Sunday, May 26, 2013

Master-class by Girish Karnad


As part of a 3-day festival celebrating the works of Girish Karnad, he himself conducted a lecture on drama in general and play-writing in particular. Here are my notes from that engaging lecture.

A play-writer has to always bare in mind the essential difference between a संभाषण (conversation) and a संवाद (dialogue). You overhearing a couple sitting behind you in a bus, taking about their problems, is different from you being in the audience of a play depicting marital conflict. Even if the talkers in both the situations are oblivious or pretending to be oblivious to your presence, the play must be written with the audience in mind.  

Mr. Karnad used his own play 'Yayati', as a case study on how he goes about writing a play. According to him, first comes the carpentry where you get the logic and basic framework of the play right. Then comes the play-writing, the moments of inspiration and artistic satisfaction fall in this category. While explaining the intricacies of the Yayati plot, he touched upon how father-son relationships have been drastically different in different cultures. In Western culture (as depicted in Oedipus, Hamlet and at length in the whole Freudian analysis) the son is always the aggressor. And given a chance he would kill his father. But in the Indian context it is the other way round. In numerous instances in our mythology and epics, it is the father who is aggressive and son accepts his father's will. Be it Ram accepting a fourteen year sentence to keep his Father's honour, be it Shiva beheading his own son, or Pooru accepting Yayati's curse on his behalf. Of course this is no rule and there will be counter examples on both sides. But the general trend seems to hold. I wonder why it is so different in both cultures?

During the Q&A session, when he was discussing a particular character from 'Hayavadana', my friend asked whether all his plays were based on his own experiences.

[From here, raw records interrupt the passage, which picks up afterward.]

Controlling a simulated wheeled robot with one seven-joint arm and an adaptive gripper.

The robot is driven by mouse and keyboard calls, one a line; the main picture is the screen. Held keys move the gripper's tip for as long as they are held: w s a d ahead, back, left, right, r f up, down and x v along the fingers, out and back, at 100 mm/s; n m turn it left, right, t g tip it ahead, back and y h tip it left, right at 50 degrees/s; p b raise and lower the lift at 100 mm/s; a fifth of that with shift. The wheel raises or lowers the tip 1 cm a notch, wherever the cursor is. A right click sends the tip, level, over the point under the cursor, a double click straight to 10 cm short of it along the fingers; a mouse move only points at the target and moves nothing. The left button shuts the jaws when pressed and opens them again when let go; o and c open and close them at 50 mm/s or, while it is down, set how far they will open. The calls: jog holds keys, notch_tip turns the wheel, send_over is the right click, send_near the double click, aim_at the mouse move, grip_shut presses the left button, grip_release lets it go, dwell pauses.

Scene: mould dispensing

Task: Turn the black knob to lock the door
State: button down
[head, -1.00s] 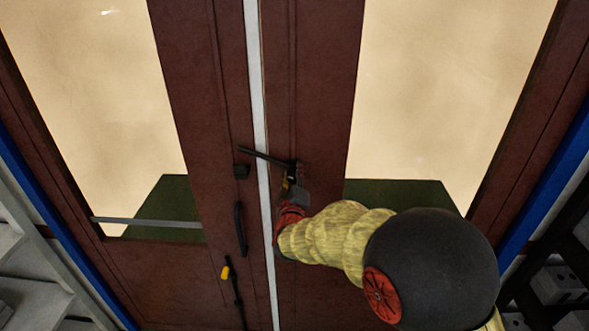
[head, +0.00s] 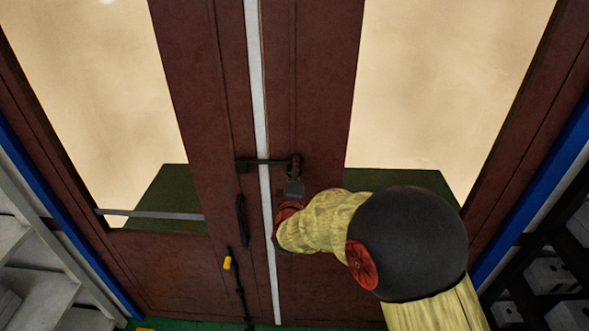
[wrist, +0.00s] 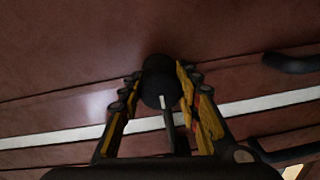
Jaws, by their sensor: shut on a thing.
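The black knob (wrist: 158,68) sits on the right leaf of the dark red double door and shows between my fingers in the wrist view. My gripper (wrist: 160,82) is shut on it, with a yellow-padded finger on each side. In the head view my gripper (head: 294,170) covers most of the knob. A thin black latch bar (head: 270,162) runs nearly level from the knob across the white centre strip (head: 264,200). Its left end is at a small black bracket (head: 242,166) on the left leaf; whether it is fully seated cannot be told.
A black pull handle (head: 240,220) is on the left leaf, with a yellow-tipped black rod (head: 228,263) below it. Pale shelving (head: 40,260) stands at left, and dark shelving with grey boxes (head: 550,275) at right. Large glass panes (head: 430,90) fill both leaves.

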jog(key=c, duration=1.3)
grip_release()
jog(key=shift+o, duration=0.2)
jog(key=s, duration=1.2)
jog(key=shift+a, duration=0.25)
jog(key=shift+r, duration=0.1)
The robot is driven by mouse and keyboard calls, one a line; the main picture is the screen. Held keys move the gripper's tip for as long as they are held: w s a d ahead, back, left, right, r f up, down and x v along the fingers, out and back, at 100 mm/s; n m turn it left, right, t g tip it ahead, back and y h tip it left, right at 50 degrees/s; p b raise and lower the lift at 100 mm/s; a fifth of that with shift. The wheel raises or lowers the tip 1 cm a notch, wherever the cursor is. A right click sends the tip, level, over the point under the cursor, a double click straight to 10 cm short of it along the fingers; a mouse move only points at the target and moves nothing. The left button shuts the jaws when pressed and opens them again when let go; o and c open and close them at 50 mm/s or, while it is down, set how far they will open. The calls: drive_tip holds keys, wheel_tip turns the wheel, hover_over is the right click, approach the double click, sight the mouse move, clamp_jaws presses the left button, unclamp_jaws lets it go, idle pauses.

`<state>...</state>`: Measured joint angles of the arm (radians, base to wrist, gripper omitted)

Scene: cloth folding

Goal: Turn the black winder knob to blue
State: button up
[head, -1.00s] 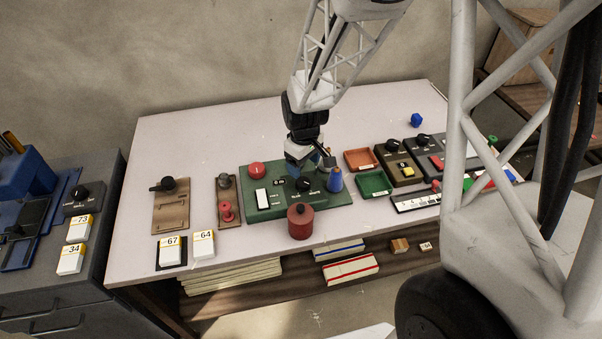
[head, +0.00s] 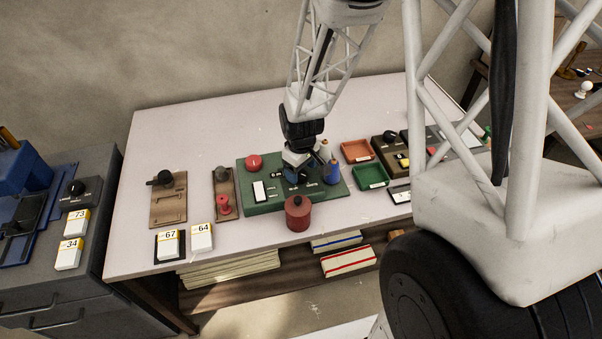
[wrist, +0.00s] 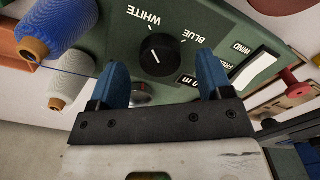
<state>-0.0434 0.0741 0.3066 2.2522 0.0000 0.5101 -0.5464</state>
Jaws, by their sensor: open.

To this he answered a resounding yes but also pointed out that when someone relates to you an incident, and you feel their emotion, then it also becomes a part of your own experience. An experience can be emotional or intellectual, but both contribute to your expressions and your creations as an artist.

Dr. Mohan Agashe, who was sitting quietly in the audience thus far, had a very interesting point to make on this. After the British left India, we structured most of your systems like education, economy, entertainment, etc. according to Western practices and values. But within the confines of our own households, our practices and values remained traditional. The very peculiar effect that this dichotomous upbringing gave us is that when there is an intellectual appeal to us, we think in English (as in, we think with Western values) but when the appeal is emotional, we think in the vernacular. For example, when asked what you think about individual liberty and freedom, most will support it. But when you ask the same people how they want their wife to behave? They would, overtly or covertly, want her to be the traditional Indian, self-sacrificing women.

Overall the session went on quiet well and ended on time. This format was much better than someone interviewing him, and asking silly questions like what made you write so and so play, etc. It is much fun when, while explaining your viewpoint, you take concrete examples and stay brief. And that is exactly what Mr. Karnad did.

A Saturday morning well spent, i believe.